In fact, the report from Zendrive finds that drivers are using hand-held devices a hundred times more than previously thought. Previous reports from the National Highway Traffic Safety Administration (NHTSA) estimated that 600,000 drivers use their phones while they are driving, but Zendrive’s data shows the number to be closer to 69 million.
According to the new report, sixty percent of drivers nationally use their phones at least once during the day, and at any given hour, on average, forty percent of drivers may be using their phones. In California, drivers spent 6.5 percent of their time behind the wheel on their phones in 2018, which is a 54 percent increase over 2017.
“Whether or not a state has a law prohibiting drivers from using hand-held phones appears to have little effect on the amount of driver phone use or the change in driver phone use from 2017 to 2018,” says the report.
These findings contrast sharply with results that were released last October from the California Office of Traffic Safety (OTS). That report found what it called a “considerable decrease” in cell-phone use over the previous year. The report even stated baldly that “distracted driving due to hand-held and estimated hands-free electronic devices fell in 2017.”
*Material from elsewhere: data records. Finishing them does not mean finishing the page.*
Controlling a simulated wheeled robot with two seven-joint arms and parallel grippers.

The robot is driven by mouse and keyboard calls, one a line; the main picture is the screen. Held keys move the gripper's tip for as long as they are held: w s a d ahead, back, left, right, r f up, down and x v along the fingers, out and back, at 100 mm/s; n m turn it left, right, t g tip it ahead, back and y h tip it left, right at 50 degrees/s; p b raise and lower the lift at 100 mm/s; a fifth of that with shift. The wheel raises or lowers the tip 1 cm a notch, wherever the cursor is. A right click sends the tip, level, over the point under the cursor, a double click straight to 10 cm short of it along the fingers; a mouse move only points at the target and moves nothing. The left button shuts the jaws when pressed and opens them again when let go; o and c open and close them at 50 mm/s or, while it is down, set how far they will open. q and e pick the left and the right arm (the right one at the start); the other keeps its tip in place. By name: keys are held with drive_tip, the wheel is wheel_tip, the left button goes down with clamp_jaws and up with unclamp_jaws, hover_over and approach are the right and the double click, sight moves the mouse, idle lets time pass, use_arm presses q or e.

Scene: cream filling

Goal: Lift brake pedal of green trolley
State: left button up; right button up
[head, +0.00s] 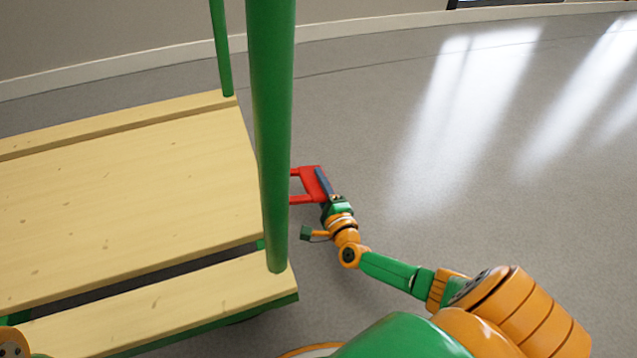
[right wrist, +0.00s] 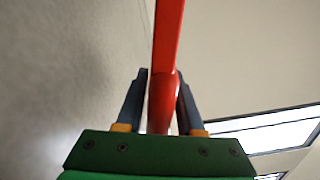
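The green trolley has a pale wooden deck (head: 120,200) and green upright posts, the nearer post (head: 270,130) standing at the deck's right end. The red brake pedal (head: 313,184) sticks out to the right from that end, partly behind the post. My right gripper (head: 322,184) is at the pedal's outer side. In the right wrist view the red pedal (right wrist: 165,50) runs between the two dark fingers of the gripper (right wrist: 163,85). The fingers lie close on both sides, apparently touching it. My left gripper is out of view; only a bit of the arm shows at lower left.
The grey floor (head: 440,180) to the right of the trolley is clear, with bright light patches. A wall with a pale skirting board (head: 130,66) runs along the back. The near post stands close to the left of my right gripper.

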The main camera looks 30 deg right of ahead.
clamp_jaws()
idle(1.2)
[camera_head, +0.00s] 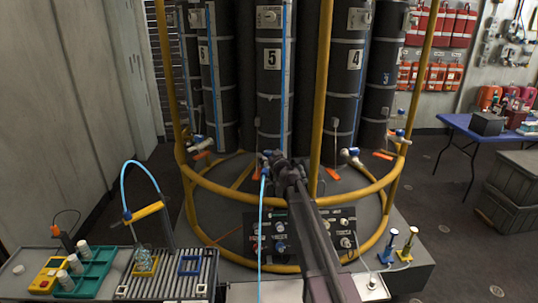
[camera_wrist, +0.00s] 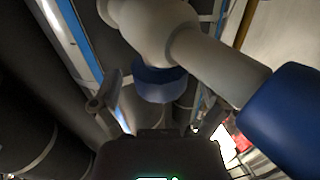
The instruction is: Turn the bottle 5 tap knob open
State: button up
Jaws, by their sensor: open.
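The bottle marked 5 (camera_head: 270,100) is a tall dark cylinder in the middle of the rack, with a blue strip down its side. Its tap is at the bottle's foot, largely hidden behind my gripper (camera_head: 278,165) in the head view. In the wrist view a pale grey tap body (camera_wrist: 165,25) fills the top. A round blue part (camera_wrist: 160,84), which looks like the knob, sits under it. A larger blue end piece (camera_wrist: 295,115) is at the right. My gripper is open, its fingers apart on either side of the round blue part; contact cannot be told.
A yellow tubular frame (camera_head: 235,190) rings the bottles, with an upright post (camera_head: 321,100) just right of my arm. A light blue hose (camera_head: 261,225) hangs down left of my arm. A gauge panel (camera_head: 270,232) lies below. Neighbouring bottles stand close on both sides.

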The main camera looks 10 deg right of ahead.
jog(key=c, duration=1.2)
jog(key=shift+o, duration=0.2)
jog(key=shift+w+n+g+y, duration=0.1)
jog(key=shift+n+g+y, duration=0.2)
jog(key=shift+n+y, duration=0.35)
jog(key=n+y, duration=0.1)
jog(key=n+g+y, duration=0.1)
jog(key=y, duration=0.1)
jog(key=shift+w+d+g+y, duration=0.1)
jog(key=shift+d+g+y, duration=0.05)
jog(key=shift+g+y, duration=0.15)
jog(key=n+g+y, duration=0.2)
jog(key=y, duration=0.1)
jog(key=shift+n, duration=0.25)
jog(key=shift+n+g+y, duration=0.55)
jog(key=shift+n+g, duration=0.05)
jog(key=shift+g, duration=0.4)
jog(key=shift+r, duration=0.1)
The difference may be in how the data was collected. The OTS report was based on field observations by researchers at Cal State Fresno—that is, people stood on the side of the road counting the number of drivers who are holding or looking at phones. Zendrive, on the other hand, has access through its software to direct data on cellphone use. The company’s focus is on driver safety, and as such it has developed automatic collisions detector systems that can identify crashes and notify emergency services. It specializes in measuring and analyzing driver behavior, and its data is used by insurance companies and fleet managers, among others.